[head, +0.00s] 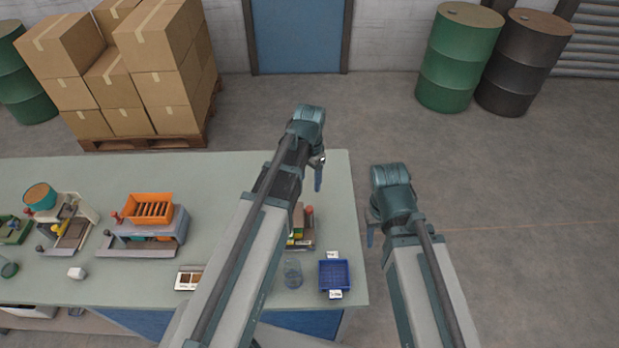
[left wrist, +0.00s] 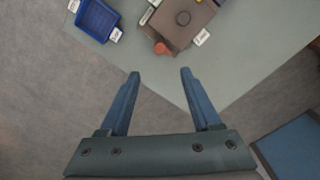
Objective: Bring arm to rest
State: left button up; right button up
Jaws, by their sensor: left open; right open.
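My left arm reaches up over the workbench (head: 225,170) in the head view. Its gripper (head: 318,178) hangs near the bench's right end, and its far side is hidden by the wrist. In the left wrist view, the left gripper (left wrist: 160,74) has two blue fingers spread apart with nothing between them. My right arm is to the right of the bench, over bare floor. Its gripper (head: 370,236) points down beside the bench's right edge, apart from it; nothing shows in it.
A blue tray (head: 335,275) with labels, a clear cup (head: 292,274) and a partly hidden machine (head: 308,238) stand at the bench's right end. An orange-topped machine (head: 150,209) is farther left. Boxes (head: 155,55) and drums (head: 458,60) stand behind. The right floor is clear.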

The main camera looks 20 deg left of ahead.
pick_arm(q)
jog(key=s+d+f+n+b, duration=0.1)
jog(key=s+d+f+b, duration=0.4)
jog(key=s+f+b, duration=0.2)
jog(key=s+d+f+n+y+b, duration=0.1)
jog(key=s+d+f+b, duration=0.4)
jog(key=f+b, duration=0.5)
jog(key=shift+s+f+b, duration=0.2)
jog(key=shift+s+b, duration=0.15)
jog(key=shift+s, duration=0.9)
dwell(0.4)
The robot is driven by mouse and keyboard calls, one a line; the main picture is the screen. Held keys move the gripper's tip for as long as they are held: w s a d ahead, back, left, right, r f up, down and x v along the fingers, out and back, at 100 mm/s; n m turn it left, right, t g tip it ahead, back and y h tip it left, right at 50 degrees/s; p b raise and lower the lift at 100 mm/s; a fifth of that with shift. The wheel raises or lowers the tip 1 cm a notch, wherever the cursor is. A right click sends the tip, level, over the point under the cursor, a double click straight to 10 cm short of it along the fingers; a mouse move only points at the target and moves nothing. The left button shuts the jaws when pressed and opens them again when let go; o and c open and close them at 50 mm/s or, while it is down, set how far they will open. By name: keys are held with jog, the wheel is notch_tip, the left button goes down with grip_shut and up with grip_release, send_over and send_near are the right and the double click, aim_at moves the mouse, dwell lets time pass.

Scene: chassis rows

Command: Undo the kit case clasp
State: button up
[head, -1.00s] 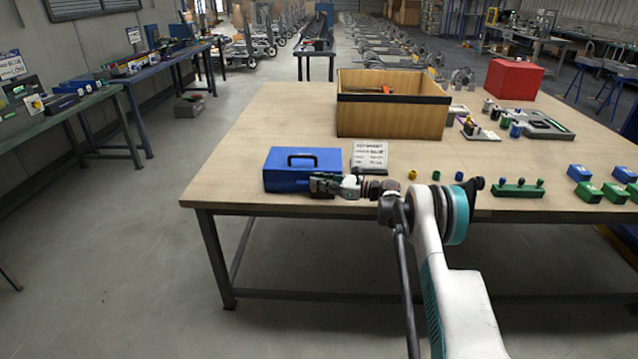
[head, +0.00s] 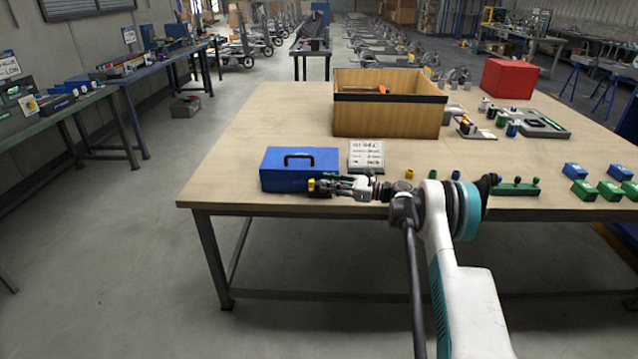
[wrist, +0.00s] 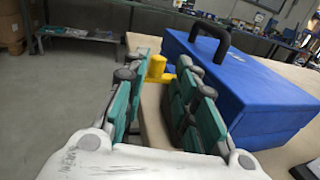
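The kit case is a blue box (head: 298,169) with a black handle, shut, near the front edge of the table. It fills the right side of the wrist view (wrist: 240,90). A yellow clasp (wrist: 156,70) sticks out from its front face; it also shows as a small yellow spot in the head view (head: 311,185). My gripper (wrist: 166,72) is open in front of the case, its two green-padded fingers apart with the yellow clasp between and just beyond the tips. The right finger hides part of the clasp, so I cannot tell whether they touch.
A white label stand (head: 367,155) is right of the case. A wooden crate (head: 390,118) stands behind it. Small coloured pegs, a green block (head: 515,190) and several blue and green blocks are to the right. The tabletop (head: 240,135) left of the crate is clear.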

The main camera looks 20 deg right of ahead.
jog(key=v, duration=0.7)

» INSTRUCTIONS TO FOLLOW: Quote every entry exactly, with the pictures omitted.

» ANSWER FOR THE TASK:
[head, +0.00s] 
[left wrist, +0.00s] 
Objective: Bring arm to rest
State: left button up; right button up
Jaws, by their sensor: left open; right open.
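My left arm reaches up over the workbench (head: 225,170) in the head view. Its gripper (head: 318,178) hangs near the bench's right end, and its far side is hidden by the wrist. In the left wrist view, the left gripper (left wrist: 160,74) has two blue fingers spread apart with nothing between them. My right arm is to the right of the bench, over bare floor. Its gripper (head: 370,236) points down beside the bench's right edge, apart from it; nothing shows in it.
A blue tray (head: 335,275) with labels, a clear cup (head: 292,274) and a partly hidden machine (head: 308,238) stand at the bench's right end. An orange-topped machine (head: 150,209) is farther left. Boxes (head: 155,55) and drums (head: 458,60) stand behind. The right floor is clear.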

The main camera looks 20 deg left of ahead.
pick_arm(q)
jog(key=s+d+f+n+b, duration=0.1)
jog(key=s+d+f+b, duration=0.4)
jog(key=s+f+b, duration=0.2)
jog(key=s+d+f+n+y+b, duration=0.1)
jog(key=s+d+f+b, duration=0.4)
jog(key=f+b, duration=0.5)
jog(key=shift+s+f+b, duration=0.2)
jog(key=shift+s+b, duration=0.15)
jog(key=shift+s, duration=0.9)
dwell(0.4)
The robot is driven by mouse and keyboard calls, one a line; the main picture is the screen. Held keys move the gripper's tip for as long as they are held: w s a d ahead, back, left, right, r f up, down and x v along the fingers, out and back, at 100 mm/s; n m turn it left, right, t g tip it ahead, back and y h tip it left, right at 50 degrees/s; p b raise and lower the lift at 100 mm/s; a fifth of that with shift. The wheel raises or lowers the tip 1 cm a notch, wherever the cursor is. A right click sends the tip, level, over the point under the cursor, a double click straight to 10 cm short of it along the fingers; a mouse move only points at the target and moves nothing. The left button shuts the jaws when pressed and opens them again when let go; o and c open and close them at 50 mm/s or, while it is down, set how far they will open. By name: keys are held with jog, the wheel is notch_tip, the left button goes down with grip_shut and up with grip_release, send_over and send_near are the right and the double click, aim_at moves the mouse, dwell lets time pass.

Scene: chassis rows

Command: Undo the kit case clasp
State: button up
[head, -1.00s] 
[head, +0.00s] 
[wrist, +0.00s] 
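The kit case is a blue box (head: 298,169) with a black handle, shut, near the front edge of the table. It fills the right side of the wrist view (wrist: 240,90). A yellow clasp (wrist: 156,70) sticks out from its front face; it also shows as a small yellow spot in the head view (head: 311,185). My gripper (wrist: 166,72) is open in front of the case, its two green-padded fingers apart with the yellow clasp between and just beyond the tips. The right finger hides part of the clasp, so I cannot tell whether they touch.
A white label stand (head: 367,155) is right of the case. A wooden crate (head: 390,118) stands behind it. Small coloured pegs, a green block (head: 515,190) and several blue and green blocks are to the right. The tabletop (head: 240,135) left of the crate is clear.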

The main camera looks 20 deg right of ahead.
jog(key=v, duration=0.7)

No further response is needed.